Djoko mengatakan, penerapan konsep design and build dan metode right to match karena pada proses sebelumnya, pada lelang investasi, sudah diinformasikan kontraktor pelaksanaannya, dan kontraktor tersebut akan diberikan right to match di dalam proses pelelangan konstruksi.

“Pada kenyataannya hak tersebut juga tidak perlu digunakan karena harga penawar KSO Waskita-Acset sudah paling rendah,” lanjut Djoko.

Ketentuan mengenai pemberian right to match sudah diatur oleh Pemerintah untuk proyek kerjasama Pemerintah dengan badan usaha (KPBU). Berdasarkan Peraturan Presiden Nomor 38 Tahun 2015, badan usaha pemrakarsa KPBU memperoleh tiga kompensasi.

Selain hak untuk menyamakan penawaran alias right to match, pemrakarsa juga mendapat tambahan nilai sebesar 10% dan pembelian prakarsa KPBU, antara lain hak kekayaan intelektual, oleh pemerintah.

Baca Juga: Dalih Belum Diizinkan Dokter, Eks Gubernur Malut Abdul Gani Absen Sebagai Terdakwa di Sidang

Dirinya juga membantah terkait dakwaan bahwa pihaknya disebut bersekongkol bersama ketiga terdakwa lainnya untuk mengubah spesifikasi khusus yang tidak sesuai dengan basic design (design awal) dan menurunkan volume serta mutu steel box girder yaitu dengan cara tidak mencantumkan tinggi girder pada dokumen penawaran.

Sementara dalam persidangan terungkap bahwa pembangunan jalan tol Jakarta-Cikampek II Elevated menggunakan metode pekerjaan Design and Build, sehingga dapat dilakukan pengembangan spesifikasi dari yang telah ditentukan pada basic design.

"Perubahan steel box girder berbentuk V shape menjadi steel box girder bentuk U shape pada pembangunan Jalan Tol Jakarta-Cikampek II Elevated dilakukan sebelum PT JJC didirikan dan saya belum menjadi Direktur Utama PT JJC," tegasnya.

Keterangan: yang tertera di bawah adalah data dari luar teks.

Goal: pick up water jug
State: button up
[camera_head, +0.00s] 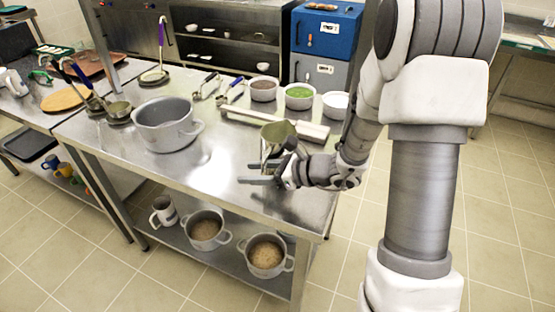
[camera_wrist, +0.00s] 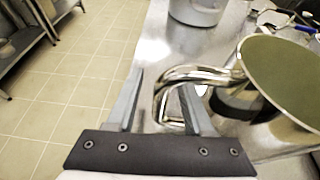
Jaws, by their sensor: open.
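A shiny metal jug (camera_head: 275,145), which fits the water jug, stands on the steel worktop near its right front edge. Its wide olive-toned mouth (camera_wrist: 285,80) fills the right of the wrist view. Its bent handle (camera_wrist: 200,73) points toward my gripper. My gripper (camera_head: 256,172) is open beside the jug, partly covering it in the head view. In the wrist view my gripper (camera_wrist: 162,80) has the outer bend of the handle in the gap between its fingers, with the right finger overlapping the handle loop. I cannot tell whether they touch.
A large grey pot (camera_head: 165,128) stands left of the jug on the worktop (camera_head: 205,165). Behind are a long metal tray (camera_head: 275,124) and several bowls, one green-filled (camera_head: 299,96). Pots (camera_head: 266,256) and a light mug (camera_head: 163,211) sit on the lower shelf. Floor is clear in front.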

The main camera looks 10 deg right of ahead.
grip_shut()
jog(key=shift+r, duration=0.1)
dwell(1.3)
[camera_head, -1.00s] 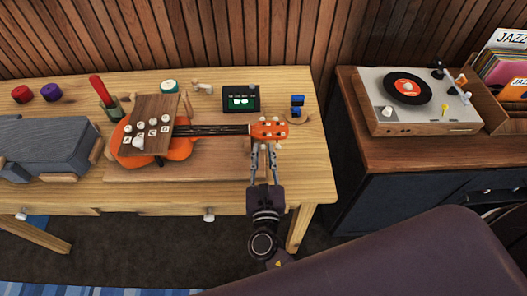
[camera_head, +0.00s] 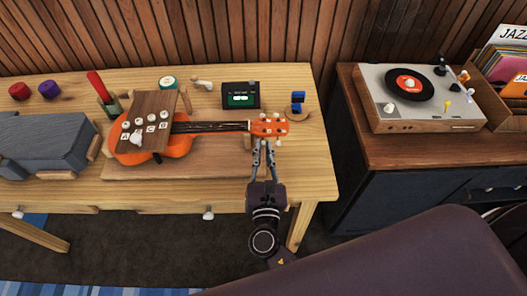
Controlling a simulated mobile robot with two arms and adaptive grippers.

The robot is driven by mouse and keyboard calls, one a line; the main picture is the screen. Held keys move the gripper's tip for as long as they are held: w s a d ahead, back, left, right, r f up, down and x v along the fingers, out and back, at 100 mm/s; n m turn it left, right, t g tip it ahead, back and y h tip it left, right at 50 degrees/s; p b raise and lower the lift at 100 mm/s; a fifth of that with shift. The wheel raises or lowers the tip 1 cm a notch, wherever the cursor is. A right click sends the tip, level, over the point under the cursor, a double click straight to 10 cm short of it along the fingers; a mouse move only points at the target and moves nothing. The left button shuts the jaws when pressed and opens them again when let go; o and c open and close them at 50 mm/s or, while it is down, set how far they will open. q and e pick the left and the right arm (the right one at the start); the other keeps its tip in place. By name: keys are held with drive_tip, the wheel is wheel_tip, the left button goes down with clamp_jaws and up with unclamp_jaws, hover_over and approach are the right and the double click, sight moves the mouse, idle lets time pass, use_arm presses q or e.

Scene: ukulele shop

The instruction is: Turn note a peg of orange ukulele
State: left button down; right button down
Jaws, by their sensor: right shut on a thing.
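The orange ukulele (camera_head: 180,146) lies on a wooden board on the workbench, neck to the right. A dark wooden plate with several white knobs (camera_head: 149,119) covers part of its body; letters on it include A, C and G. Its orange headstock (camera_head: 268,128) carries several pale pegs. My right gripper (camera_head: 263,146) is at the near edge of the headstock, its fingers shut on a tuning peg there. The fingertips largely hide that peg, so I cannot tell its turn angle. My left gripper is not in view.
A small tuner screen (camera_head: 240,95) with a green display stands behind the neck. A blue item (camera_head: 297,101) sits right of the headstock. A grey case (camera_head: 45,146) lies at left. A cabinet with a record player (camera_head: 420,98) stands to the right.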

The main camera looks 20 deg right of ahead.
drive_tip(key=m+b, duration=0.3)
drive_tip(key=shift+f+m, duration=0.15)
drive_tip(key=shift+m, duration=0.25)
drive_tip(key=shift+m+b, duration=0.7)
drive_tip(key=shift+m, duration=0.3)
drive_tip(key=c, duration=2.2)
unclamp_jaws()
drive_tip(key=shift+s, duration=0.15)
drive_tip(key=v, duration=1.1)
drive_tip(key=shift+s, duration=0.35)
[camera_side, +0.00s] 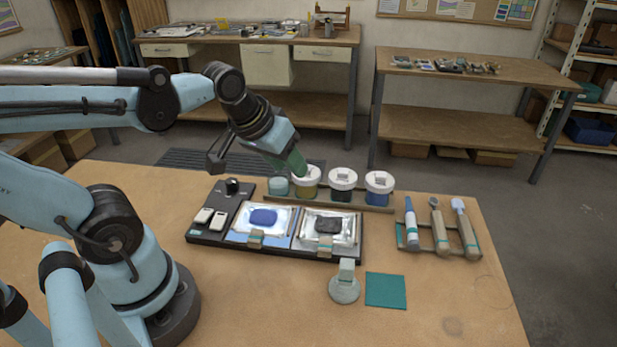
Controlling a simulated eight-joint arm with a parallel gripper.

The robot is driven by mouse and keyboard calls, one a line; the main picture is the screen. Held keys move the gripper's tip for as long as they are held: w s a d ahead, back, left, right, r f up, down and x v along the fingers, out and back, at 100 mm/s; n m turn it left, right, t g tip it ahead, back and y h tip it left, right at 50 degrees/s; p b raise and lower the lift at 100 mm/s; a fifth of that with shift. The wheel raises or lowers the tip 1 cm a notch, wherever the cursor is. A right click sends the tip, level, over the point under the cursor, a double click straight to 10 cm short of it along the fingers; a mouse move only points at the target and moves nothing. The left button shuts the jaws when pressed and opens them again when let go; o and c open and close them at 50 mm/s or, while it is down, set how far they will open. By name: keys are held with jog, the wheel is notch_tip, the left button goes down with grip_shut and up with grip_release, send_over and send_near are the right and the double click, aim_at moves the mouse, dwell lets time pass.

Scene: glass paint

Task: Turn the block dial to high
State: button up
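The dial (232,186) is a small black knob at the upper left of a dark panel (205,238). There are small pale marks around it, too small to read, so I cannot tell its setting. My gripper (298,163) is up and to the right of the dial, apart from it.
White-lidded jars (343,180) stand behind. A stamp-like tool (345,285), green square (386,290) and tool rack (440,250) are to the right. The front table is clear.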

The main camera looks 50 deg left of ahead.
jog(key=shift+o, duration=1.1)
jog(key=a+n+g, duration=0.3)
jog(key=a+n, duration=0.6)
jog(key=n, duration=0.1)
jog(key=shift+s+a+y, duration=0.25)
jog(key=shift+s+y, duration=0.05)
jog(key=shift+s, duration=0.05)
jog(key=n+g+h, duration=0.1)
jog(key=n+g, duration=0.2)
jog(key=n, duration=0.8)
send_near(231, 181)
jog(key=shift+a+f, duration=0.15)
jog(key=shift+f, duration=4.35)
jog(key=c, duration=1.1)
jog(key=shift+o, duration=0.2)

Sesuai fakta persidangan juga tidak pernah terungkap adanya persekongkolan antara Djoko Dwijono dengan Saksi Tony Budianto Sihite dan Waskita-Acset KSO untuk mengurangi volume pekerjaan struktur beton. Apalagi jika dilihat dari sisi kontrak antara PT JJC dengan Waskita-Acset KSO bersifat lump sum fixed price yang tidak mengenal perhitungan volume.

"Perhitungan volume pekerjaan berdasarkan Rencana Teknik Akhir (RTA). Dalam skema desain and build semuanya bersifat lump sum fixed price,"ujarnya.

Terdakwa Djoko Dwijono dan Tony Budianto Sihite sebelumnya didakwa telah bersekongkol dengan pihak KSO WASKITA-ACSET untuk mengurangi volume pekerjaan struktur beton, dengan cara menyetujui pekerjaan volume beton yang tidak sesuai dengan Rencana Teknik Akhir (RTA), sehingga terdapat kekurangan volume pada pekerjaan.

Djoko mengaku sebelum pekerjaan ini dilakukan, kontrak Jasa Pemborongan (Design and Build) antara PT JJC dengan Waskita-Acset KSO merupakan kontrak pekerjaan konstruksi terintegrasi rancang dan bangun (Design and Build), sehingga pembuatan RTA merupakan kewajiban dari kontraktor Design and Build in casu Waskita-Acset KSO.

Di mana pekerjaan konstruksi jalan tol Jakarta-Cikampek II Elevated didasarkan pada Rencana Teknik Akhir (RTA) yang dibuat secara parsial oleh Kontraktor melalui Konsultan Perencana.

Dalam dakwaan lain, JPU menyebut Djoko tidak melakukan evaluasi dan pengendalian terhadap kegiatan pembangunan Jalan Tol Jakarta-Cikampek II Elevated. sehingga hasil pekerjaan tidak dapat dimanfaatkan sesuai dengan feasibility (studi kelayakan) dan Kriteria Design yang sudah ditetapkan.

Dalam persidangan terungkap bahwa laporan yang diterima oleh Djoko Dwijono terkait hasil uji tekan beton pada masa konstruksi yang dilakukan oleh KSO Waskita Acset dengan bantuan laboratarium independen (Laboraturium Universitas Indonesia, Trisakti, Institut Teknologi Bandung dan Balai Uji PUPR) sudah sesuai ketentuan.

“Hal ini turut disaksikan oleh konsultan pengawas PT Virama Karya (Persero) dan Pimpro area I, II, dan III, seluruhnya menyatakan hasil kuat tekan beton telah memenuhi syarat minimum fc’ 35 mpa” tutupnya.